Overall, speed reading is a skill that students across the nation pay good money to learn, and here you'll learn it within just a few minutes. Get ready!
1. The finger
Your eyes jump left to right as you read through a sentence (a motion called saccades). This is natural, but as you increase your reading speed, this can cause reading missteps which force you to reread sections of text. To help control this eye movement, use your finger (or a pen) to trace under each line as you read. Try doing this while you read as fast as possible.
2. The small skip
As you get used to reading faster with your finger to guide you, begin skipping the first and last few words of each sentence. Everyone has peripheral vision, and this ability works wonders while reading. So when you start a new sentence, skip to the third word and let your peripheral vision automatically read the first two words for you. Do the same at the end of the sentence, where you end on the third word from the last word. Start reading this way, faster and faster, until the process gets easier and easier.

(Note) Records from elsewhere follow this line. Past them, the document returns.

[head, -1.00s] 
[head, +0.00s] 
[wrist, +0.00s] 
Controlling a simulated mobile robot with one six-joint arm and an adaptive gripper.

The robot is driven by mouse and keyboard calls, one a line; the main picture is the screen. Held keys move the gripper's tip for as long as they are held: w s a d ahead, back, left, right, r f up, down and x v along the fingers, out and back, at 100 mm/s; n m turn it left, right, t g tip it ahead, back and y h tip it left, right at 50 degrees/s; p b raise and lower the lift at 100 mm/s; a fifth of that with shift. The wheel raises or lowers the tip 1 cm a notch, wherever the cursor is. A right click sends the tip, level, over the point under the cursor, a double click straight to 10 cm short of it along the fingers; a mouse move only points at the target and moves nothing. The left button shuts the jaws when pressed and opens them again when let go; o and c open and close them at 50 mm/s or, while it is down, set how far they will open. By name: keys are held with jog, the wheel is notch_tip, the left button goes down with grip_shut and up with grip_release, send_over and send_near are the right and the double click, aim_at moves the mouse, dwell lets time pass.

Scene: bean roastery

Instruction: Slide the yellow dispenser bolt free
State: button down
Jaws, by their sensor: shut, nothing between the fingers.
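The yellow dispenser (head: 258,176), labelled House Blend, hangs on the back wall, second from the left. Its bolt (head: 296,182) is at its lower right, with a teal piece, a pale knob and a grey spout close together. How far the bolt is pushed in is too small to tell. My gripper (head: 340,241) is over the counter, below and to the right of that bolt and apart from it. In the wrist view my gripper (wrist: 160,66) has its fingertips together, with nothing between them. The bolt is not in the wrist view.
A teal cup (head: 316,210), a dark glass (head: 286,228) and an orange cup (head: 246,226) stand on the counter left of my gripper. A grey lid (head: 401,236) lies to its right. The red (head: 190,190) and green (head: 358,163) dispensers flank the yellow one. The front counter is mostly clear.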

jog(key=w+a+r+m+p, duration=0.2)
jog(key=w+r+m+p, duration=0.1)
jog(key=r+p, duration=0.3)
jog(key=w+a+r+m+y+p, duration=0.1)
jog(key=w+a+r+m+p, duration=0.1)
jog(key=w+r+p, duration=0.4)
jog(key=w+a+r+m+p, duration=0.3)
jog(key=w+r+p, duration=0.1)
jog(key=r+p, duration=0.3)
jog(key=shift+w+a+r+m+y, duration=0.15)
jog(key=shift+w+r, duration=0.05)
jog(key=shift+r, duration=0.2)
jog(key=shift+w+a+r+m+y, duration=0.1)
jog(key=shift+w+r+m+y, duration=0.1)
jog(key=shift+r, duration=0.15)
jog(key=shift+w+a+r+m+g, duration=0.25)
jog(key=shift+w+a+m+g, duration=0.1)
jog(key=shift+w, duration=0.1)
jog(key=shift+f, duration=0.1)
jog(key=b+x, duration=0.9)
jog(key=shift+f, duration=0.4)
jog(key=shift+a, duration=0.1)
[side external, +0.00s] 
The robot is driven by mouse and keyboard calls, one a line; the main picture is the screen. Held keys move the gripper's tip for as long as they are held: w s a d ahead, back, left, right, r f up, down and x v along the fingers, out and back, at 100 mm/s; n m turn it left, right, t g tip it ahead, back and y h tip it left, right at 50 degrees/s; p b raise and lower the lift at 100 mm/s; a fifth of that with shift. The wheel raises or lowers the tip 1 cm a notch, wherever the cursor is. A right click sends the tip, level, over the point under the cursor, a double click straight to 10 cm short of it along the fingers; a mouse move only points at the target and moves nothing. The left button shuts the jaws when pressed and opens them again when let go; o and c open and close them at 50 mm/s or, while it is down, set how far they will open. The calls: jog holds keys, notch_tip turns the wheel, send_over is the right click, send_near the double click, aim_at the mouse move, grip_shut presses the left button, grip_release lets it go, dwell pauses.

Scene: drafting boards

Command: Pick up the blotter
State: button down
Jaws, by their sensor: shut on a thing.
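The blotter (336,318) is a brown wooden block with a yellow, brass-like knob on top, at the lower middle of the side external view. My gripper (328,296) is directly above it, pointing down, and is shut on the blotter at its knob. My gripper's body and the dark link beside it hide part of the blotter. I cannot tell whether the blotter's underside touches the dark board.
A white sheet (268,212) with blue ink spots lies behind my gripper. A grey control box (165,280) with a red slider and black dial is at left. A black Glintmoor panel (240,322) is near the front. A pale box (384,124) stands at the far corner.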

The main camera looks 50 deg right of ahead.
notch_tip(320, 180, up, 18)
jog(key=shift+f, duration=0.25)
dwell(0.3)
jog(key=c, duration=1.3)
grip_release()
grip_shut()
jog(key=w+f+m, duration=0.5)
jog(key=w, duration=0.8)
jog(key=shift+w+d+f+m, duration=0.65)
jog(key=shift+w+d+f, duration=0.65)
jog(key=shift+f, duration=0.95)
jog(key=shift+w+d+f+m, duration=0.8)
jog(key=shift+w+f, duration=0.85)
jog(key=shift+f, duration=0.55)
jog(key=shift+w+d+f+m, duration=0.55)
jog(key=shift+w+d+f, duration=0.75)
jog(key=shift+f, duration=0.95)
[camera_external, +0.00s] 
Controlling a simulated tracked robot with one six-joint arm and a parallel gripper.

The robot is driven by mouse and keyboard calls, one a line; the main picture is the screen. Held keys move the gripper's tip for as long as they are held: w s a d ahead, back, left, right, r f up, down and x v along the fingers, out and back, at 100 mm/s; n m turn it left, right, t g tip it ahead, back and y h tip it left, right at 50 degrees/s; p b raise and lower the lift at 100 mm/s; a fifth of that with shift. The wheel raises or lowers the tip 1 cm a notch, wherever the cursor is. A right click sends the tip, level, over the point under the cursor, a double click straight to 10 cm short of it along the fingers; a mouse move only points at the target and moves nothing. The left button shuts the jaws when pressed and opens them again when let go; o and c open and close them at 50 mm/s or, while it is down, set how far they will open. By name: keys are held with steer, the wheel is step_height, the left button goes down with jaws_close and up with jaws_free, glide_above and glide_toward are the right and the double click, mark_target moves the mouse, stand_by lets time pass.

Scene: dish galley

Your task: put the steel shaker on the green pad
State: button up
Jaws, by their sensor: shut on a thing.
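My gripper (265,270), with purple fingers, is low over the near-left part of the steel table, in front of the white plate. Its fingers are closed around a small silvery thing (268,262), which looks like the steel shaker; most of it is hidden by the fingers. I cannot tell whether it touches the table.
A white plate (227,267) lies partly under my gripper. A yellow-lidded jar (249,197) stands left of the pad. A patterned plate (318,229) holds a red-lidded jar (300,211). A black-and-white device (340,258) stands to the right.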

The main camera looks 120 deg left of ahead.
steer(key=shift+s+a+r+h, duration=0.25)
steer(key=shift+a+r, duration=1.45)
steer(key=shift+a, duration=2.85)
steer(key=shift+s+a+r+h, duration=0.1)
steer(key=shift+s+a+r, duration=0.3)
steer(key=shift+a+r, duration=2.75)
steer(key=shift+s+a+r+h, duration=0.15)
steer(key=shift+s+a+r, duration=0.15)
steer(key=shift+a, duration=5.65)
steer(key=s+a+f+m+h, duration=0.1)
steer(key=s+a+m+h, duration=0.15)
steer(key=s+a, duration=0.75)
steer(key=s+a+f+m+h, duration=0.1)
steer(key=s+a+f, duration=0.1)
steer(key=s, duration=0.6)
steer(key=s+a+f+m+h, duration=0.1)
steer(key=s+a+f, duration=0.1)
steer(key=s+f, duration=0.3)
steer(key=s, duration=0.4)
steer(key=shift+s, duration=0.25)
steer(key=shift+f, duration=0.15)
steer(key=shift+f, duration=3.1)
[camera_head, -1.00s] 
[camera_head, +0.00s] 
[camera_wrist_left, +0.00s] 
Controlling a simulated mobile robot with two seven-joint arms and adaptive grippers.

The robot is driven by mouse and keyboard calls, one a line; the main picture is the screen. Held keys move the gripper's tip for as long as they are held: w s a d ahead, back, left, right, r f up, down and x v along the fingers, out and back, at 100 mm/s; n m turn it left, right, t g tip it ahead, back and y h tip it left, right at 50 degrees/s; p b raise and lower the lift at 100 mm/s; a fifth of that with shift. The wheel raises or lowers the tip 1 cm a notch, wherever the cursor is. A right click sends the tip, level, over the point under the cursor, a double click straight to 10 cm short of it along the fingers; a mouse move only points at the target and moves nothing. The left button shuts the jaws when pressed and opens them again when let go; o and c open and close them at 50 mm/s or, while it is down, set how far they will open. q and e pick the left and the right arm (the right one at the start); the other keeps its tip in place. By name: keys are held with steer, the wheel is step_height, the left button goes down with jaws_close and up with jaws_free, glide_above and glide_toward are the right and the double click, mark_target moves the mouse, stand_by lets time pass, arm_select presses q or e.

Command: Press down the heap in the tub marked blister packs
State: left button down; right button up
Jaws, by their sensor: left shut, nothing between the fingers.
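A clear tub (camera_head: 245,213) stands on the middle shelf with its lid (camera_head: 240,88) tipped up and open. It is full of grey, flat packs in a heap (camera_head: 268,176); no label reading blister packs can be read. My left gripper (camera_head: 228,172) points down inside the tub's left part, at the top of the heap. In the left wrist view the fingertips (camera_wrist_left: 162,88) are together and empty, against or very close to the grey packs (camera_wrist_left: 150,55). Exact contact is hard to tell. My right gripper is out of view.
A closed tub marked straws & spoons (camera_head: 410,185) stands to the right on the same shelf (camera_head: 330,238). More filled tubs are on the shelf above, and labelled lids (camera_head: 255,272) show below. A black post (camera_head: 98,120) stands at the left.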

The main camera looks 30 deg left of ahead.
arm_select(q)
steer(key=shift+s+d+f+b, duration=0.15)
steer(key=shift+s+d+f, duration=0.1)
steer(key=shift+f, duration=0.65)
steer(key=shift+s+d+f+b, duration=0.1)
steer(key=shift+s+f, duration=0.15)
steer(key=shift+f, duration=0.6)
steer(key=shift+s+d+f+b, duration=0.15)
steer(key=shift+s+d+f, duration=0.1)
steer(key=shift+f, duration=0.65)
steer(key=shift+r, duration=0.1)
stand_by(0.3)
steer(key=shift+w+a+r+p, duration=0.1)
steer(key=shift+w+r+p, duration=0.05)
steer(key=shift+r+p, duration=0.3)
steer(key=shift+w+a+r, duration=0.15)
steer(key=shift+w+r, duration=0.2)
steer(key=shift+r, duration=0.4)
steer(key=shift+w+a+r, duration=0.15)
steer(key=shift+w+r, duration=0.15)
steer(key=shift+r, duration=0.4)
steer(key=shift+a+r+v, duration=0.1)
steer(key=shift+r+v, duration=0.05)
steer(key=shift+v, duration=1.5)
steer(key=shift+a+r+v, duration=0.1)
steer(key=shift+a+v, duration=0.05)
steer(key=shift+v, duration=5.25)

Once you're comfortable skipping three words in and out of a sentence, start stretching yourself and read four words in and out, then five. Advanced speed readers only need to take two snapshots of an average sentence to read it fully.
4. Intense practice
As you get better at using your peripheral vision to breeze through your sentences, continue to push yourself. This will heighten your perception of your future reading potential, and it will show you how much faster you read with enough practice. In all, the more actively you practice the steps above, the quicker you'll see the results in your reading speed.